In our experience using DMS for code modification tasks, one often alternates analysis with modification. All the parallelism capability outline above should generally compose.

We're pretty happy with how PARLANSE has delivered parallel capability for DMS. We don't use enough of it (we're struggling with key bottlenecks in parallel points-to analysis) but at least we are in a position to struggle with it and presumably eventually win. Tools without the parallelism capability can't even try the experiment.

You can't add Parallelism to a big, complex application after the fact

What is often rediscovered is that it is extremely hard to make a sequentially-designed application go parallel after the fact. This gets even harder when the application is complex, and harder yet when the parallelism is extremely dynamic and computation units are both irregular in size and often pretty small. If it isn't parallel from the start, it is extremely tough to go there later. Program analysis frameworks are big complicated beasts by the time they reach maturity (just think about parsing C++). It is our expectation that other program analysis infrastructures that already exist, won't ever go parallel in practical ways (with the possible exception of large data parallel chunks, such as processing compilation units).

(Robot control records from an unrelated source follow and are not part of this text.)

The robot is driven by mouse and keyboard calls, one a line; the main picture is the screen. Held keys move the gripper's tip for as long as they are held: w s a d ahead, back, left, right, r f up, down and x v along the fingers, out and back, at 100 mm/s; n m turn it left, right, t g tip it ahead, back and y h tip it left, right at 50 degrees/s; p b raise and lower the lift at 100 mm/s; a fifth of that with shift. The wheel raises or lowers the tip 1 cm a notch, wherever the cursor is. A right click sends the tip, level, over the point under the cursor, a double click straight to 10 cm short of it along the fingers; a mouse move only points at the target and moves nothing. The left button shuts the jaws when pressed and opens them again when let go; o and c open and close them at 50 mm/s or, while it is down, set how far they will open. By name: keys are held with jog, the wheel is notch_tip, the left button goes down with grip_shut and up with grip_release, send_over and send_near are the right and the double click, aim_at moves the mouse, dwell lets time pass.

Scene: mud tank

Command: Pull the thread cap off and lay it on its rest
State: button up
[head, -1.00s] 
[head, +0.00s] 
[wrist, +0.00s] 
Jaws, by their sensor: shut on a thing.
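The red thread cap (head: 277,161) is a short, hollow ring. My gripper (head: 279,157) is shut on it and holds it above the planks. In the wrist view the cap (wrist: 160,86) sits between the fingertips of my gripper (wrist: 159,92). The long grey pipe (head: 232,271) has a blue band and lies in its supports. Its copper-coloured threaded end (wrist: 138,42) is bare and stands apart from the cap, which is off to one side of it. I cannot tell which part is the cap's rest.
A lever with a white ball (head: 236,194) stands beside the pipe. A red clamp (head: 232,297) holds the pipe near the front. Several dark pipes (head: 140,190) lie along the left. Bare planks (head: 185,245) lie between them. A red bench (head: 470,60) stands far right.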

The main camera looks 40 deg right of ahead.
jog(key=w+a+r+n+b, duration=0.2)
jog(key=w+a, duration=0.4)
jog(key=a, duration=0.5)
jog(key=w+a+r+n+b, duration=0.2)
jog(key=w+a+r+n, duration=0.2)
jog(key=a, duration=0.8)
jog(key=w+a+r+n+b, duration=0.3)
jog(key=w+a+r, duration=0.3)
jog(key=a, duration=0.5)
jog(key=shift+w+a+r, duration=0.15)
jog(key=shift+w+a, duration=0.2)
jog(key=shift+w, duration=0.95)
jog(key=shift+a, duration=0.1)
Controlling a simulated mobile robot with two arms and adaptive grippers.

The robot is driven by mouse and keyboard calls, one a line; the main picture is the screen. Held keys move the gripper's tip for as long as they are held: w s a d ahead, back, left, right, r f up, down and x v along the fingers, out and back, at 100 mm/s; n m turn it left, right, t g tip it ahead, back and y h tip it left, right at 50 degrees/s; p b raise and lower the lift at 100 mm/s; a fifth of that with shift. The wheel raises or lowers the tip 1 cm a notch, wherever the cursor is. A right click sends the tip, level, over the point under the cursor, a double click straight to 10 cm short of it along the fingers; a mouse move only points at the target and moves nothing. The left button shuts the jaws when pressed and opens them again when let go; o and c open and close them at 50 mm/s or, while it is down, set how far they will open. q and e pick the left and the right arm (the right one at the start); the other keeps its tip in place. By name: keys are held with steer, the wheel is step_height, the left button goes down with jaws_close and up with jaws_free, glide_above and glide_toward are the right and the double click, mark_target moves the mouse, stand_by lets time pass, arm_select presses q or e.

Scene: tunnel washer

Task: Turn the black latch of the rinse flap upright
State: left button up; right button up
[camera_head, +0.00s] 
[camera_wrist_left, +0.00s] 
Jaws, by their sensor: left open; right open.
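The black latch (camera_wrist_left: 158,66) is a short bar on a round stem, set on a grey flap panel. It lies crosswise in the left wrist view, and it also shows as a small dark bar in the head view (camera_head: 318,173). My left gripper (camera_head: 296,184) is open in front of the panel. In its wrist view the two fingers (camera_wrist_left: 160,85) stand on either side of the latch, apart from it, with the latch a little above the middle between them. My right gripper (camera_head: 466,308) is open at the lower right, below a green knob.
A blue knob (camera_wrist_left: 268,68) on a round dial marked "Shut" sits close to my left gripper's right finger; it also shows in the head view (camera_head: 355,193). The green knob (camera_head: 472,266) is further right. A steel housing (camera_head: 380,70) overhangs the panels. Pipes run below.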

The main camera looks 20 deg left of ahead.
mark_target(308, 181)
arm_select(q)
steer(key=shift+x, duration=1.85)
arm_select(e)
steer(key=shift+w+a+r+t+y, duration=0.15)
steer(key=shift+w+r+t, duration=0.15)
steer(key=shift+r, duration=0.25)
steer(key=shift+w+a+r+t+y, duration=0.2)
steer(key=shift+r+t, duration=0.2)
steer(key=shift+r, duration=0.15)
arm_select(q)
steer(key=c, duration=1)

Functional Languages aren't obviously the Answer

We often hear that functional languages make this easy. In particular, the Haskell folks will claim that being purely functional with lazy evaluation means they can go parallel easily. We have seen parallelism in Haskell; so far, it doesn't look all that pretty, we are unconvinced they can reproduce the richness of what we have done with DMS, at scale, with what they have so far. Gentlemen, place your bets.

Summary: DMS will continue to grow in parallel ways

What being parallel from the beginning means for DMS, is that is has lot of parallel machinery now, and a style consistent with being parallel. This means we can continue to add parallel machinery as we encounter the opportunities without fear of breaking anything already running. We see a future bright with many available CPUs per programmer.